*PROMPT*
Start at the line that has "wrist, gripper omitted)" and stop at the line that has "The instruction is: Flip". Print those lines and all lines between them exactly, and nothing more.

*DATA*
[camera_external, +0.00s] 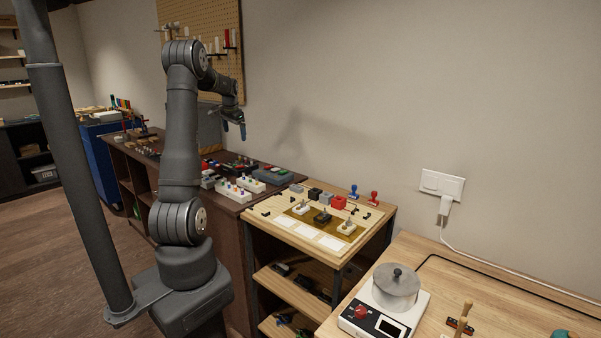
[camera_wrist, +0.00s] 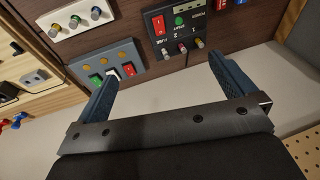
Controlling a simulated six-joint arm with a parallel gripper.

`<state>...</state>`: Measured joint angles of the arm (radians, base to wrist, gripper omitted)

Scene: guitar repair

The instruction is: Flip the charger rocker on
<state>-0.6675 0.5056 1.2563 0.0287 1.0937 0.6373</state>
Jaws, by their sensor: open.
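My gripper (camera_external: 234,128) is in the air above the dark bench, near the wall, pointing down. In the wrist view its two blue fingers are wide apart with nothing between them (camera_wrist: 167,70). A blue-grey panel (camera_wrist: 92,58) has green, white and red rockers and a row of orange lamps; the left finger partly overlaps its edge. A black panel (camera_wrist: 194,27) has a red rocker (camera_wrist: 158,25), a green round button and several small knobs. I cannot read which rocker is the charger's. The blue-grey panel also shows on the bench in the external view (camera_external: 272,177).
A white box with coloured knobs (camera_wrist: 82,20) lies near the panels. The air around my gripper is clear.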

---

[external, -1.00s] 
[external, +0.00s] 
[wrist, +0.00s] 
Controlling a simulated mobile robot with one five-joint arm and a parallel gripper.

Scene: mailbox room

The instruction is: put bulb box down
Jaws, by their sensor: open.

...

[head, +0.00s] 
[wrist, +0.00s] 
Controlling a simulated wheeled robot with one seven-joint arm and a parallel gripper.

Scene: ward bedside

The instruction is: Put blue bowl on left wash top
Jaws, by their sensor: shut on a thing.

*THE ANSWER*
`<state>...</state>`: Measured joint angles of the arm (radians, base to wrist, gripper omitted)

Scene: guitar repair

The instruction is: Flip the charger rocker on

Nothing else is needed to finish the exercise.